» **Exercise objective**
Each line that holds the word "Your" counts once; give the total for the records below and nothing else.

Robot episode records
========================================
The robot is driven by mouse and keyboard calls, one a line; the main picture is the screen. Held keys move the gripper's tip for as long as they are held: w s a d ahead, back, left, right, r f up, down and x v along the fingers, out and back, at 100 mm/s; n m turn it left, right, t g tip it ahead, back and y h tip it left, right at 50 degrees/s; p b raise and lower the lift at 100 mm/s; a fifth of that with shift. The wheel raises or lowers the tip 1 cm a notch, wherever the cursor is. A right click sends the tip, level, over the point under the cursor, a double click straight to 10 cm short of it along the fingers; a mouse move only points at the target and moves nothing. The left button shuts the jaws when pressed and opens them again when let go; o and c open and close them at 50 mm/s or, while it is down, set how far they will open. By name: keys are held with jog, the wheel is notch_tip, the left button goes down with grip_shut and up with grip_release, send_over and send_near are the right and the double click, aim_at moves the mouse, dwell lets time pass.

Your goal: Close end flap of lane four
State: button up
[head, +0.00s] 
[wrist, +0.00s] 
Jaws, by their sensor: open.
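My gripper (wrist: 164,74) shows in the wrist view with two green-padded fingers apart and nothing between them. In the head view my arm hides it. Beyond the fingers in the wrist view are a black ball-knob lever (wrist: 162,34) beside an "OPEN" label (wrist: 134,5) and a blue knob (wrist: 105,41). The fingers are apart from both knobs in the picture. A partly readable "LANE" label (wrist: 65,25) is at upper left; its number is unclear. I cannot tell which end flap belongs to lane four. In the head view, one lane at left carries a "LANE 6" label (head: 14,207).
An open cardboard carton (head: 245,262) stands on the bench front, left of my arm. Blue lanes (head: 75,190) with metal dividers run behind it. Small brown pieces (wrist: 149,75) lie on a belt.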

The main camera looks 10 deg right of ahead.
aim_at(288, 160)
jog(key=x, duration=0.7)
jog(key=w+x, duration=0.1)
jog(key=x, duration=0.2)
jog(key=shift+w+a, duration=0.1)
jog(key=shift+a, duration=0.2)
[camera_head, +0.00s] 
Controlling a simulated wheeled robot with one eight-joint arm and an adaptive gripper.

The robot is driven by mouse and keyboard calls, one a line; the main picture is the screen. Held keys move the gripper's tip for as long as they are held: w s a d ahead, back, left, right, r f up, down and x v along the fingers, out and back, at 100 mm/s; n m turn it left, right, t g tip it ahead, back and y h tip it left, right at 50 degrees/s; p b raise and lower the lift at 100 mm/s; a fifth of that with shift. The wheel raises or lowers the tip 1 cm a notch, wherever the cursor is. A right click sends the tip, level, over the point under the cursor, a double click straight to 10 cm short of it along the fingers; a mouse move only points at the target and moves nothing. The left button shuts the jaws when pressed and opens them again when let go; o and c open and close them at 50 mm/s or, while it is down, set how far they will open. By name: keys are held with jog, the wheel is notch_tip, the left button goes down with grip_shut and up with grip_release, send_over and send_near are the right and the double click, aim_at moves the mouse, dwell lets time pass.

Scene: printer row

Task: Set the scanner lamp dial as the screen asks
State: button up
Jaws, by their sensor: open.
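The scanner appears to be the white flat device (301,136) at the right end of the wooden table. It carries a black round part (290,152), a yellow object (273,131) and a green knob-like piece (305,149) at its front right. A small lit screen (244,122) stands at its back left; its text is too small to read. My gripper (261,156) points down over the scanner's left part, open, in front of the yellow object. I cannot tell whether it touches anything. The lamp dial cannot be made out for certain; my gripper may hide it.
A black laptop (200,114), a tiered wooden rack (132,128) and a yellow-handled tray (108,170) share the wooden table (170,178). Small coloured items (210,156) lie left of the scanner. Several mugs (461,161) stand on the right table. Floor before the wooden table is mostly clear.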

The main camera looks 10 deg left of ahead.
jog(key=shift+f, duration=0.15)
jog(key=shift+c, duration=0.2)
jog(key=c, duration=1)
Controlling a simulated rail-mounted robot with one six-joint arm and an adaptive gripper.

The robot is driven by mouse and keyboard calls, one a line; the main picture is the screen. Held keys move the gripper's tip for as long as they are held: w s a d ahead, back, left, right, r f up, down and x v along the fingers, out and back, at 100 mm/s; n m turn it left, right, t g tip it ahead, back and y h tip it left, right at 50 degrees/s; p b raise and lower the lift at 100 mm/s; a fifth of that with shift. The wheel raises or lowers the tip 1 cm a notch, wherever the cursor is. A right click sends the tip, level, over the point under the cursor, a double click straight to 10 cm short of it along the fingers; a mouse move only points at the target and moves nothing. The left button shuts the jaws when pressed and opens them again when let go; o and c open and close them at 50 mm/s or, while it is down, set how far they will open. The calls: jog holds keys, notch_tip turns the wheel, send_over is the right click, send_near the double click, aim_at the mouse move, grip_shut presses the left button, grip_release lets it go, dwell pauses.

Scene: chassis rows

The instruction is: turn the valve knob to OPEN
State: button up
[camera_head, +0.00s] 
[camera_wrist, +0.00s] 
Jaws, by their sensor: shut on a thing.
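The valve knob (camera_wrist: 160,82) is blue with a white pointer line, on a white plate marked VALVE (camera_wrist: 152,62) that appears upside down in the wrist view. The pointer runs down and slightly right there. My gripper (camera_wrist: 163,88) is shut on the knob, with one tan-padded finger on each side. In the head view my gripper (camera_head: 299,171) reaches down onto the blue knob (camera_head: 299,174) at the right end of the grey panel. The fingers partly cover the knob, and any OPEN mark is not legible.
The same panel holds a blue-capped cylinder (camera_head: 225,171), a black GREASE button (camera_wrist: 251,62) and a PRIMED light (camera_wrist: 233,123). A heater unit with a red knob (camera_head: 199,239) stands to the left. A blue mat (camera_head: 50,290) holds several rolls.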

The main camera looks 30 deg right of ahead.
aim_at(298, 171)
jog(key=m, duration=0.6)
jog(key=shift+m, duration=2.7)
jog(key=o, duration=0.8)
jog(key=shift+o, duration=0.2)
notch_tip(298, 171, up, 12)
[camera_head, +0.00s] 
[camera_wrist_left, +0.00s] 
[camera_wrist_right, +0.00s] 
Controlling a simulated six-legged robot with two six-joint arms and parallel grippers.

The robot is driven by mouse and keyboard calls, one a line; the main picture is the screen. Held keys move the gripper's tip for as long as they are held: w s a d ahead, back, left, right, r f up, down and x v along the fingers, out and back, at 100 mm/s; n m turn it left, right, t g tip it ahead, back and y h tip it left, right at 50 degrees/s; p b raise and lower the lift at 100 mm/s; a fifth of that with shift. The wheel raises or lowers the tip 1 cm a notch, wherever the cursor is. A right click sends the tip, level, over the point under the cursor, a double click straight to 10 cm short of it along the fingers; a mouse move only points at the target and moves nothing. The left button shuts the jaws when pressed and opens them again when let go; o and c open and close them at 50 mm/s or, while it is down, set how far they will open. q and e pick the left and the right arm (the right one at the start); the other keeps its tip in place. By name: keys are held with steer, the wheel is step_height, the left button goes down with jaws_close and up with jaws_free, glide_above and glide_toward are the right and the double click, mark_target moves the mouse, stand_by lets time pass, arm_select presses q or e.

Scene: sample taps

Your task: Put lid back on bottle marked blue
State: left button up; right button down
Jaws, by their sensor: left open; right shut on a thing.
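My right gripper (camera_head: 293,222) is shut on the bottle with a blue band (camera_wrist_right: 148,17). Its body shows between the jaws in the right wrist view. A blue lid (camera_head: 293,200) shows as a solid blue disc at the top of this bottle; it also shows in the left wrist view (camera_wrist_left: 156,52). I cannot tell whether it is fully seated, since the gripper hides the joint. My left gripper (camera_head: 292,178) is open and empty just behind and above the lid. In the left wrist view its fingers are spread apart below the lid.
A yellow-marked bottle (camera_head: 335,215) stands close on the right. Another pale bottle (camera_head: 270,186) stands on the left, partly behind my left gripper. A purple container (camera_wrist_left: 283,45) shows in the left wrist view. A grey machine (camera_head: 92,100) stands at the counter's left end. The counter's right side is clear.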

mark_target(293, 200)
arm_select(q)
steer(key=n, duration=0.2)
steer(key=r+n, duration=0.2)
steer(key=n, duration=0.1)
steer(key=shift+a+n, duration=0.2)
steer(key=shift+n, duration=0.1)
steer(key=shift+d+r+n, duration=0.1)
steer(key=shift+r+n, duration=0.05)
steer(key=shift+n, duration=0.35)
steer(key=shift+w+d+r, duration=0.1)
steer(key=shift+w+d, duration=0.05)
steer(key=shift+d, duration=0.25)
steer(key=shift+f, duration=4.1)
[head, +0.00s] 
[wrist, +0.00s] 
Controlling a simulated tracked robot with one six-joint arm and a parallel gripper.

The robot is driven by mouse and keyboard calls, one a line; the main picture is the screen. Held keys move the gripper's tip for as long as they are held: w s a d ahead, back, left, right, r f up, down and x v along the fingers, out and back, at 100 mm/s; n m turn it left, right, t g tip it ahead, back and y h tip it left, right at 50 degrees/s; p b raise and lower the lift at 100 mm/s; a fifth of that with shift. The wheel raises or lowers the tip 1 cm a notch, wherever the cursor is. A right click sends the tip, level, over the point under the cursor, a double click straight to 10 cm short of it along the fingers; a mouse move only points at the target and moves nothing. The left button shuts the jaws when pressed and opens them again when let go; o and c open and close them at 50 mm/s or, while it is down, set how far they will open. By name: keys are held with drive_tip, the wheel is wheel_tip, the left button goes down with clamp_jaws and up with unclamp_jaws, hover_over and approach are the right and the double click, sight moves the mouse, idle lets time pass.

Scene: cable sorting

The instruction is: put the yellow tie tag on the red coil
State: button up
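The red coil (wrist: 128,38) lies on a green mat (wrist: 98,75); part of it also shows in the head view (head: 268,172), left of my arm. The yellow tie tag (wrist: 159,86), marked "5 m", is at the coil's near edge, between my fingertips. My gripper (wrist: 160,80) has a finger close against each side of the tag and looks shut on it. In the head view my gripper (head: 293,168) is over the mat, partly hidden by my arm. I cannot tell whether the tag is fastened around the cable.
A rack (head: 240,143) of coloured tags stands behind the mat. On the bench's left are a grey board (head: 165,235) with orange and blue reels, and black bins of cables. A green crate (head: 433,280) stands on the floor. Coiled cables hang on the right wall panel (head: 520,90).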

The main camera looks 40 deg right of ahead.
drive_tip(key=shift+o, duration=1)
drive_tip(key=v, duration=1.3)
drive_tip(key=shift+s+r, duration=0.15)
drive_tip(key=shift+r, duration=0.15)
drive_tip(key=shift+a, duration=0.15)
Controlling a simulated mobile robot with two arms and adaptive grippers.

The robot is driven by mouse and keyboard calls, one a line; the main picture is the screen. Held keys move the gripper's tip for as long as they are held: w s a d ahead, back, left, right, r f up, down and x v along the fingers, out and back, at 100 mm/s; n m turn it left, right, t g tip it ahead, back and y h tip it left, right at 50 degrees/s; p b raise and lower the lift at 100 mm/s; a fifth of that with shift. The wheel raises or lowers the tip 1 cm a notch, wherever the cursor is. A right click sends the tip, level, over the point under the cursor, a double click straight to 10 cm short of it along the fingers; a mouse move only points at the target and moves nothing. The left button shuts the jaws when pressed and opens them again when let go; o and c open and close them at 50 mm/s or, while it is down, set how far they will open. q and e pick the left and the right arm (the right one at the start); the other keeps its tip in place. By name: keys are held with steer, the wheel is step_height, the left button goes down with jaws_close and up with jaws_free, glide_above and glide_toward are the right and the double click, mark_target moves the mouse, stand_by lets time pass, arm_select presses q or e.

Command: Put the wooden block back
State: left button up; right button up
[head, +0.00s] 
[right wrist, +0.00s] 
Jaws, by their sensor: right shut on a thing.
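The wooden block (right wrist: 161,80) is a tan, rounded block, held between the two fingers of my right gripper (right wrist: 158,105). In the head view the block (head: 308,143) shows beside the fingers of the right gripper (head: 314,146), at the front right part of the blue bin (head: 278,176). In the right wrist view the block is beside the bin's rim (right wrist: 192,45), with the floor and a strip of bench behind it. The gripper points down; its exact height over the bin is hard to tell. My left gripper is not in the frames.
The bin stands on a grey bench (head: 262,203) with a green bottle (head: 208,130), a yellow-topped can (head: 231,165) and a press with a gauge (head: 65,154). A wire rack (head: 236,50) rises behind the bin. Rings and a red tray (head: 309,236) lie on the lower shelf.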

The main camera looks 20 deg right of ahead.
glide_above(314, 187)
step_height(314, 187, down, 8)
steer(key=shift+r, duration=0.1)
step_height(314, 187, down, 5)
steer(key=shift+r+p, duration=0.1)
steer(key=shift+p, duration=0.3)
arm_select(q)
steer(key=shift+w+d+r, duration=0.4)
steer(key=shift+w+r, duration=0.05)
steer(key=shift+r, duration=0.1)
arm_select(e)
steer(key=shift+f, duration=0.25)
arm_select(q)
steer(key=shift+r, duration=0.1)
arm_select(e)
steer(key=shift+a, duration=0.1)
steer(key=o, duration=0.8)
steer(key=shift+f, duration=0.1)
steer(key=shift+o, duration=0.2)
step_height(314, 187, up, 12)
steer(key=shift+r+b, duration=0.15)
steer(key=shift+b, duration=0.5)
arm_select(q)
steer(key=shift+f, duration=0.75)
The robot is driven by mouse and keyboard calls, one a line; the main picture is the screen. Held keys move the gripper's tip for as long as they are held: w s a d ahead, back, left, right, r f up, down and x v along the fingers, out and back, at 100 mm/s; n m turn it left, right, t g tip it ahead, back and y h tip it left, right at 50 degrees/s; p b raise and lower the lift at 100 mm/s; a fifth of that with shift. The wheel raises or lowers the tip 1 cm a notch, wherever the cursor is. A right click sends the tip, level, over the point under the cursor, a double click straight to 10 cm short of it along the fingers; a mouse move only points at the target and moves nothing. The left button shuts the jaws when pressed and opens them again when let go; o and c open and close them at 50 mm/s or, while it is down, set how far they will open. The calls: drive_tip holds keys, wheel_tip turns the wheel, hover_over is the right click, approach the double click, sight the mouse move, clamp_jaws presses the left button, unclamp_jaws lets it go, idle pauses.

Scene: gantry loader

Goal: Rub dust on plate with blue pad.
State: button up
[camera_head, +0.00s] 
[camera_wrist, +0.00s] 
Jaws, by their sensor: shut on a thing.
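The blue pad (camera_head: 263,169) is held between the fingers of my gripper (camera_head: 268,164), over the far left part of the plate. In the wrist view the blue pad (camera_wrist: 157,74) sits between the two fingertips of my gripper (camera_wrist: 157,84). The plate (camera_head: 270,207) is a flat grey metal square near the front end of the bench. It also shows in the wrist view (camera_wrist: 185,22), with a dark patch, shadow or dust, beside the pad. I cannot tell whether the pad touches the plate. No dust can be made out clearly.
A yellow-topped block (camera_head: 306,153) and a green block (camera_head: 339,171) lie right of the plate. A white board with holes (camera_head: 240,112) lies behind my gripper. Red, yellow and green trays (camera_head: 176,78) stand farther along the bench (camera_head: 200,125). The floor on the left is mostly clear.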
========================================
» **Written response**
2